## DIRECTION
Beneath this sentence is a set of records; write each of them out exactly.

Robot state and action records
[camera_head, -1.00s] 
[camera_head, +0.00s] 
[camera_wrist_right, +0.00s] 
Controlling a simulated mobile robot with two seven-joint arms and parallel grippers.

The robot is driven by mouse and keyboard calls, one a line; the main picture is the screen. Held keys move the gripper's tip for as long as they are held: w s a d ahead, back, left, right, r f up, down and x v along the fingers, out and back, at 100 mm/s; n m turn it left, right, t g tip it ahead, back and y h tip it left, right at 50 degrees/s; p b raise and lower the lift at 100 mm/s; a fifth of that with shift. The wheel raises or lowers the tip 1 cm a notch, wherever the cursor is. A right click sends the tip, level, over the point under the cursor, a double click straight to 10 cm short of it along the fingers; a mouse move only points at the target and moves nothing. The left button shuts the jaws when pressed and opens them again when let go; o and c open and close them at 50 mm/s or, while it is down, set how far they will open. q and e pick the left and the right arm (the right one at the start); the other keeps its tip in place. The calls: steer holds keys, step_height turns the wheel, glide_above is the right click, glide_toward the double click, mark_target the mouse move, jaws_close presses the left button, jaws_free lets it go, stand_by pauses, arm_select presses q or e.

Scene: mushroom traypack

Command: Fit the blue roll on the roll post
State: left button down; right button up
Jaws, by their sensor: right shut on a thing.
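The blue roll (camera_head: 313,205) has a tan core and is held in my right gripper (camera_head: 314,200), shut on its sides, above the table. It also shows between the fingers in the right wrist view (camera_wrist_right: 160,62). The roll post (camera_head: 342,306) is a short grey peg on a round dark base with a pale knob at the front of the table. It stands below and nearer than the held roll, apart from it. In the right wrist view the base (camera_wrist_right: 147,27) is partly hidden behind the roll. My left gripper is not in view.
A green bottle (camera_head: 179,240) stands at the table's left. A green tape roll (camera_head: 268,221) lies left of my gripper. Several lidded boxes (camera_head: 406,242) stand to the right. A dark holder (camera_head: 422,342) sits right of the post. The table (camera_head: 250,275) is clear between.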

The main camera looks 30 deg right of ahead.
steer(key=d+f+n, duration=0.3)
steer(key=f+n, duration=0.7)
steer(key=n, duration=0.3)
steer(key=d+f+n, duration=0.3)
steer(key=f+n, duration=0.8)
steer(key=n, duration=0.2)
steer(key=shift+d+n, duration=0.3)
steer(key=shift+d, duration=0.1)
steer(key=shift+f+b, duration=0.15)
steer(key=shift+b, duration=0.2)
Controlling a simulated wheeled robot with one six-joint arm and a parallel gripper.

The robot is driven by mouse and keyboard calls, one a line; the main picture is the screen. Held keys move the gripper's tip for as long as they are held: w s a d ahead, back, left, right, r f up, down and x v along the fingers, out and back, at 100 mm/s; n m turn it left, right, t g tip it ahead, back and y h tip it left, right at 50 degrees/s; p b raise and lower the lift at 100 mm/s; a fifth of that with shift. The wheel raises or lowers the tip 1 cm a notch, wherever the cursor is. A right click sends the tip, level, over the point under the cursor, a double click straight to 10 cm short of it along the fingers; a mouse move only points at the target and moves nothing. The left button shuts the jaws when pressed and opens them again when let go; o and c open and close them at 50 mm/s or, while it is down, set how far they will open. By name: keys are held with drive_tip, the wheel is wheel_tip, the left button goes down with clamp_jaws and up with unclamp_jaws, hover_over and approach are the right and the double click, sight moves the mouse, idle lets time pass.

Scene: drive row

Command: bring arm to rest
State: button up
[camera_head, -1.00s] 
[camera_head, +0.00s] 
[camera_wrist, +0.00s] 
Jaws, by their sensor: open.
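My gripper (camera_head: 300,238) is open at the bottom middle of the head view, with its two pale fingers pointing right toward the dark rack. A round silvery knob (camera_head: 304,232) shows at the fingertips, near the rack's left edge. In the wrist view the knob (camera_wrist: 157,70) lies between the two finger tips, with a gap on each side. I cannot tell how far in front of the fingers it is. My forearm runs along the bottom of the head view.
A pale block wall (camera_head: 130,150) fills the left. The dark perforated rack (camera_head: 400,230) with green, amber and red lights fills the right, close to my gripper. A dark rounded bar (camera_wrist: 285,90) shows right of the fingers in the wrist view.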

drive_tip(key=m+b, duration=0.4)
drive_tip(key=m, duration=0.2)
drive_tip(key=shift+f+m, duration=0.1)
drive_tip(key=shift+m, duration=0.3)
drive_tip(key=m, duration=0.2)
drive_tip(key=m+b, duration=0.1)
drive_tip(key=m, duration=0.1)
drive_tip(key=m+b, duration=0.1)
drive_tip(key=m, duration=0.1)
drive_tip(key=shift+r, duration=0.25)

## CORRECT RESULT
[camera_head, -1.00s] 
[camera_head, +0.00s] 
[camera_wrist_right, +0.00s] 
Controlling a simulated mobile robot with two seven-joint arms and parallel grippers.

The robot is driven by mouse and keyboard calls, one a line; the main picture is the screen. Held keys move the gripper's tip for as long as they are held: w s a d ahead, back, left, right, r f up, down and x v along the fingers, out and back, at 100 mm/s; n m turn it left, right, t g tip it ahead, back and y h tip it left, right at 50 degrees/s; p b raise and lower the lift at 100 mm/s; a fifth of that with shift. The wheel raises or lowers the tip 1 cm a notch, wherever the cursor is. A right click sends the tip, level, over the point under the cursor, a double click straight to 10 cm short of it along the fingers; a mouse move only points at the target and moves nothing. The left button shuts the jaws when pressed and opens them again when let go; o and c open and close them at 50 mm/s or, while it is down, set how far they will open. q and e pick the left and the right arm (the right one at the start); the other keeps its tip in place. The calls: steer holds keys, step_height turns the wheel, glide_above is the right click, glide_toward the double click, mark_target the mouse move, jaws_close presses the left button, jaws_free lets it go, stand_by pauses, arm_select presses q or e.

Scene: mushroom traypack

Command: Fit the blue roll on the roll post
State: left button down; right button up
Jaws, by their sensor: right shut on a thing.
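The blue roll (camera_head: 313,205) has a tan core and is held in my right gripper (camera_head: 314,200), shut on its sides, above the table. It also shows between the fingers in the right wrist view (camera_wrist_right: 160,62). The roll post (camera_head: 342,306) is a short grey peg on a round dark base with a pale knob at the front of the table. It stands below and nearer than the held roll, apart from it. In the right wrist view the base (camera_wrist_right: 147,27) is partly hidden behind the roll. My left gripper is not in view.
A green bottle (camera_head: 179,240) stands at the table's left. A green tape roll (camera_head: 268,221) lies left of my gripper. Several lidded boxes (camera_head: 406,242) stand to the right. A dark holder (camera_head: 422,342) sits right of the post. The table (camera_head: 250,275) is clear between.

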The main camera looks 30 deg right of ahead.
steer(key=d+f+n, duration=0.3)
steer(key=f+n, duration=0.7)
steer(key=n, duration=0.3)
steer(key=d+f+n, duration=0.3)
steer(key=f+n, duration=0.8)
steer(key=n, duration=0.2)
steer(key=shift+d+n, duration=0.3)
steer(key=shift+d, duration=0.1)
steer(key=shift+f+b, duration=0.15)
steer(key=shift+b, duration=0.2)
Controlling a simulated wheeled robot with one six-joint arm and a parallel gripper.

The robot is driven by mouse and keyboard calls, one a line; the main picture is the screen. Held keys move the gripper's tip for as long as they are held: w s a d ahead, back, left, right, r f up, down and x v along the fingers, out and back, at 100 mm/s; n m turn it left, right, t g tip it ahead, back and y h tip it left, right at 50 degrees/s; p b raise and lower the lift at 100 mm/s; a fifth of that with shift. The wheel raises or lowers the tip 1 cm a notch, wherever the cursor is. A right click sends the tip, level, over the point under the cursor, a double click straight to 10 cm short of it along the fingers; a mouse move only points at the target and moves nothing. The left button shuts the jaws when pressed and opens them again when let go; o and c open and close them at 50 mm/s or, while it is down, set how far they will open. By name: keys are held with drive_tip, the wheel is wheel_tip, the left button goes down with clamp_jaws and up with unclamp_jaws, hover_over and approach are the right and the double click, sight moves the mouse, idle lets time pass.

Scene: drive row

Command: bring arm to rest
State: button up
[camera_head, -1.00s] 
[camera_head, +0.00s] 
[camera_wrist, +0.00s] 
Jaws, by their sensor: open.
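My gripper (camera_head: 300,238) is open at the bottom middle of the head view, with its two pale fingers pointing right toward the dark rack. A round silvery knob (camera_head: 304,232) shows at the fingertips, near the rack's left edge. In the wrist view the knob (camera_wrist: 157,70) lies between the two finger tips, with a gap on each side. I cannot tell how far in front of the fingers it is. My forearm runs along the bottom of the head view.
A pale block wall (camera_head: 130,150) fills the left. The dark perforated rack (camera_head: 400,230) with green, amber and red lights fills the right, close to my gripper. A dark rounded bar (camera_wrist: 285,90) shows right of the fingers in the wrist view.

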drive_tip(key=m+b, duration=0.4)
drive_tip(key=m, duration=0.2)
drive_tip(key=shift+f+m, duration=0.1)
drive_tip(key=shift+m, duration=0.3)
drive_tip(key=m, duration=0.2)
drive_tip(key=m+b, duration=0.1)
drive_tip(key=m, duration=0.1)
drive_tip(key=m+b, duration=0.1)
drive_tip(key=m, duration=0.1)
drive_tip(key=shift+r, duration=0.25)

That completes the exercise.